Each bitcoin is divisible into 100 million units called satoshis, or “sats” for short. With approximately eight billion people on the planet, there are about 262,500 sats per person. You can currently buy that amount of bitcoin for about $60.
I believe the world is in the process of rearranging itself to make bitcoin the global money. Buying bitcoin at this point in history is the most lopsided, asymmetric trade of all time. With that thesis, you must approach bitcoin with humility and a low time preference. Bitcoin becoming global money will play out over years and decades. There will be plenty of volatility in the meantime. Don’t get caught up in it – in either direction.
Stay humble, stack sats.
To most people, bitcoin is unintuitive. It’s alien; unlike anything they’ve ever seen before. It’s the complete opposite of the fiat world around us – a permissionlessly accessible source of incorruptible truth.
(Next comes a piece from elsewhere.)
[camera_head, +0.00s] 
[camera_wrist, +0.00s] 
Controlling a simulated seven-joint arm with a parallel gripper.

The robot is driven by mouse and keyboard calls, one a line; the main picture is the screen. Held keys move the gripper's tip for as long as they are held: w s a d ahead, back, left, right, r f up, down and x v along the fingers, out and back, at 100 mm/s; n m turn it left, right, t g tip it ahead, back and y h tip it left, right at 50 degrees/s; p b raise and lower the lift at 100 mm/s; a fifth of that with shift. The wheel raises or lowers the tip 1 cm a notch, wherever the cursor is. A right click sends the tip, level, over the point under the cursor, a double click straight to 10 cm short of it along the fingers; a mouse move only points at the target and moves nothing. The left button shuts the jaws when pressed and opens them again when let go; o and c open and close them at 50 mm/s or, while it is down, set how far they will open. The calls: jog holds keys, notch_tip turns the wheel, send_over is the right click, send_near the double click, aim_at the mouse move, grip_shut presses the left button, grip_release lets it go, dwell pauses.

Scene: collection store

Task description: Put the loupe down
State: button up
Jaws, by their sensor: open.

But if you keep digging, it becomes hyperintuitive. When bitcoin’s significance finally dawns on you, it’s a sight that can’t be unseen. You can’t unring that bell.
Bitcoin’s unyielding nature incentivizes you, incentivizes the world, to embrace it as it is. It’s not going away. It will continue to grow in prevalence and adoption. It can’t be changed, and so you must adapt to it.
These three key tenets should help: Don’t trust, verify. Not your keys, not your bitcoin. Stay humble, stack sats.